Restate the material word for word and leave out anything that is a picture.
┄┄┄┄┄┄
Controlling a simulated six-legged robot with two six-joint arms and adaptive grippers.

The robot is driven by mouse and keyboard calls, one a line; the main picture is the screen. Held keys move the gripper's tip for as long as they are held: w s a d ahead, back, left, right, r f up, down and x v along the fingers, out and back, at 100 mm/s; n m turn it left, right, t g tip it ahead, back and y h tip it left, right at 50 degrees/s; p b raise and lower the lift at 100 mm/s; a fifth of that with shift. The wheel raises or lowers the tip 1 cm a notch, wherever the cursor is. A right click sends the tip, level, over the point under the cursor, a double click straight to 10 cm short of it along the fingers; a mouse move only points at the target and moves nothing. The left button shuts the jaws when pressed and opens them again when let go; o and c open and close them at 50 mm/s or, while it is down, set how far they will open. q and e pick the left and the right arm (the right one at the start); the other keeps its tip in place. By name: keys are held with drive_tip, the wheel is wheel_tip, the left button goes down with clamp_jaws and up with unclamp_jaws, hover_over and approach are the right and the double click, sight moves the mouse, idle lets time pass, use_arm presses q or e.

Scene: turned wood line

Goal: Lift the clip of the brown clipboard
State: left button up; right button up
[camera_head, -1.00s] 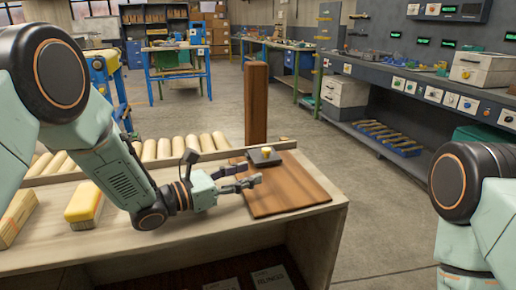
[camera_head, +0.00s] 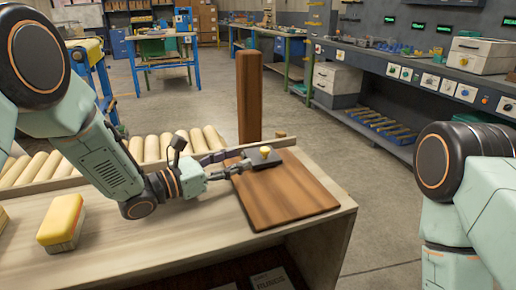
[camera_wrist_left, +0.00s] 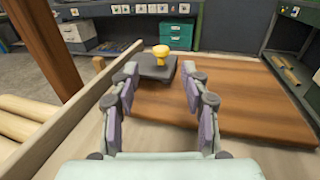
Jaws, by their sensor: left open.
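The brown clipboard (camera_head: 292,203) lies flat on the workbench, near its right end. Its dark clip (camera_head: 285,163) with a yellow knob (camera_head: 265,152) is at the board's far left edge. In the left wrist view the clip (camera_wrist_left: 150,92) and yellow knob (camera_wrist_left: 161,53) stand just ahead, between the fingers. My left gripper (camera_head: 238,163) is open and empty, with its fingertips close to the clip's left side. I cannot tell whether they touch it. In the left wrist view the gripper (camera_wrist_left: 160,76) shows its two fingers apart. My right gripper is not in view.
A brown wooden post (camera_head: 249,98) stands behind the clip. Pale wooden rollers (camera_head: 150,148) lie behind a low rail (camera_head: 200,160). A yellow-topped block (camera_head: 61,220) sits on the bench (camera_head: 170,240) at left. The bench surface in front of my left arm is clear.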

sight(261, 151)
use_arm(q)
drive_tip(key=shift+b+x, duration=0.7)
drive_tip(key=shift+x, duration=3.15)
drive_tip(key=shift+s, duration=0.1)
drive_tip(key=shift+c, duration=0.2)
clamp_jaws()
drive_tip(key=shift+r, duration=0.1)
┄┄┄┄┄┄
Correct result:
Controlling a simulated six-legged robot with two six-joint arms and adaptive grippers.

The robot is driven by mouse and keyboard calls, one a line; the main picture is the screen. Held keys move the gripper's tip for as long as they are held: w s a d ahead, back, left, right, r f up, down and x v along the fingers, out and back, at 100 mm/s; n m turn it left, right, t g tip it ahead, back and y h tip it left, right at 50 degrees/s; p b raise and lower the lift at 100 mm/s; a fifth of that with shift. The wheel raises or lowers the tip 1 cm a notch, wherever the cursor is. A right click sends the tip, level, over the point under the cursor, a double click straight to 10 cm short of it along the fingers; a mouse move only points at the target and moves nothing. The left button shuts the jaws when pressed and opens them again when let go; o and c open and close them at 50 mm/s or, while it is down, set how far they will open. q and e pick the left and the right arm (the right one at the start); the other keeps its tip in place. By name: keys are held with drive_tip, the wheel is wheel_tip, the left button goes down with clamp_jaws and up with unclamp_jaws, hover_over and approach are the right and the double click, sight moves the mouse, idle lets time pass, use_arm presses q or e.

Scene: turned wood line

Goal: Lift the clip of the brown clipboard
State: left button up; right button up
[camera_head, -1.00s] 
[camera_head, +0.00s] 
[camera_wrist_left, +0.00s] 
Jaws, by their sensor: left open.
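The brown clipboard (camera_head: 292,203) lies flat on the workbench, near its right end. Its dark clip (camera_head: 285,163) with a yellow knob (camera_head: 265,152) is at the board's far left edge. In the left wrist view the clip (camera_wrist_left: 150,92) and yellow knob (camera_wrist_left: 161,53) stand just ahead, between the fingers. My left gripper (camera_head: 238,163) is open and empty, with its fingertips close to the clip's left side. I cannot tell whether they touch it. In the left wrist view the gripper (camera_wrist_left: 160,76) shows its two fingers apart. My right gripper is not in view.
A brown wooden post (camera_head: 249,98) stands behind the clip. Pale wooden rollers (camera_head: 150,148) lie behind a low rail (camera_head: 200,160). A yellow-topped block (camera_head: 61,220) sits on the bench (camera_head: 170,240) at left. The bench surface in front of my left arm is clear.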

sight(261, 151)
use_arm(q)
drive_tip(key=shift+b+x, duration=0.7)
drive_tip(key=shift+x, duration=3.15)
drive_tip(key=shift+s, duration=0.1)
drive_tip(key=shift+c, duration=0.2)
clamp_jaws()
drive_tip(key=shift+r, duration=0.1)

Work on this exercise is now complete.